The truth is that according to the Bible, the historical record, and international law, Judea-Samaria and Jerusalem belong to the Jews, not the Palestinian Arabs.
The words “Palestine” and “West Bank” do not appear in the Torah or the New Testament. The Hebrew bible calls the whole area the Land of Israel, and those specific regions “Judea” and “Samaria.” So does the Christian bible. In fact, many of Christianity’s foundational events took place in the Old City section of Jerusalem, the Mount of Olives, and Judea.

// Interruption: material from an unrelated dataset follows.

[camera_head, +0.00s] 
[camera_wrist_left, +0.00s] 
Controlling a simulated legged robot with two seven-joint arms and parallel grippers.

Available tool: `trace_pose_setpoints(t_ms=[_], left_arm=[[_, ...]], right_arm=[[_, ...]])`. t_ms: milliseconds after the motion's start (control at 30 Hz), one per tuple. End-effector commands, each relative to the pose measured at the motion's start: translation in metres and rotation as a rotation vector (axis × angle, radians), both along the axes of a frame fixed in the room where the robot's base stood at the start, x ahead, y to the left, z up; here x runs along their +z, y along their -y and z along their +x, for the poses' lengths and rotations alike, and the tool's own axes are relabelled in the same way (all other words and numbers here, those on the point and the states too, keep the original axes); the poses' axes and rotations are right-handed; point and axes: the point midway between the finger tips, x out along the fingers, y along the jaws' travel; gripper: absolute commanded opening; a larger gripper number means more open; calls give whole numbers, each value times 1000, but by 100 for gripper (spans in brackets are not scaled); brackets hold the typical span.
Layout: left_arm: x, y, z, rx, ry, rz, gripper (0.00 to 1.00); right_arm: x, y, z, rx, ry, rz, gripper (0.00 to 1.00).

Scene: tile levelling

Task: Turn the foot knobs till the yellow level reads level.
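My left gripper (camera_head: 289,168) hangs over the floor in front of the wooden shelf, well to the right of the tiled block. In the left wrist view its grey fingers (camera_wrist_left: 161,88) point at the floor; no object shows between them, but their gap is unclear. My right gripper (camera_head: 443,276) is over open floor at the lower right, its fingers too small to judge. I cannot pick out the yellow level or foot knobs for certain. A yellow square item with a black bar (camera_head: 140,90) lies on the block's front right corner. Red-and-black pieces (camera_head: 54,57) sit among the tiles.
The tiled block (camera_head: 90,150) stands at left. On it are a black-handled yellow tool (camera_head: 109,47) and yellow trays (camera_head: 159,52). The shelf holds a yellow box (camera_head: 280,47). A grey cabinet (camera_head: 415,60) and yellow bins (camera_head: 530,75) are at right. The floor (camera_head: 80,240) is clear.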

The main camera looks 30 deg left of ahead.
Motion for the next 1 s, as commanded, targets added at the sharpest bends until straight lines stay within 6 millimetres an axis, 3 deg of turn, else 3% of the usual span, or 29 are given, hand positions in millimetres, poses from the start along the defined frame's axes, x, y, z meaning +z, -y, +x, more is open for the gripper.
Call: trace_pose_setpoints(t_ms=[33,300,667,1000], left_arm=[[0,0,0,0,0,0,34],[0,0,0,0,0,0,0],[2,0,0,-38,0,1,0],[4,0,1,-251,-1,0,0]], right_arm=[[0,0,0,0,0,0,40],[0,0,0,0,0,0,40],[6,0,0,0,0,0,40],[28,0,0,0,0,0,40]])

The terms “Palestine” and “West Bank” do not appear in the Koran, either. During the many centuries that the Muslims ruled the area (starting in the 7th century CE), they never created a state of “Palestine.” Muslims didn’t regard it as a separate territory and the Muslim residents didn’t consider themselves “Palestinians.”
It was only in the 1960s that the Arabs in those areas began calling themselves “Palestinians” and started calling the area the “West Bank.” Those terms had no historical basis and were invented to advance the anti-Israel agenda. The fact that the United Nations and the Western news media adopted that language does not make it legitimate.
It’s not just a matter of religious and historical rights. It’s also a matter of international law. The Balfour Declaration of 1917, the San Remo Conference of 1920, and the League of Nations Mandate for Palestine, in 1922, affirmed the right of the Jews to a national home in an area that included Judea-Samaria (in fact, it also included the area that today constitutes the Kingdom of Jordan). Israel’s capture of Judea-Samaria in 1967 was a matter of self-defense, which international law recognizes as a legitimate basis for taking and holding territory.
The only reason there are more Arabs than Jews in Judea-Samaria at the moment is because the British tolerated massive illegal Arab immigration to those areas in the 1930s-1940s, and the Jordanians barred Jews from living there from 1949 to 1967. Those two acts of historical injustice do not make the Palestinian Arabs the rightful owners of those territories.
No matter what biased and hypocritical resolutions the UN adopts, Judea-Samaria and Jerusalem are Jewish territory, not Palestinian territory.
Stephen M. Flatow, a vice president of the Religious Zionists of America, is an attorney in New Jersey. He is the father of Alisa Flatow, who was murdered in an Iranian-sponsored Palestinian terrorist attack in 1995.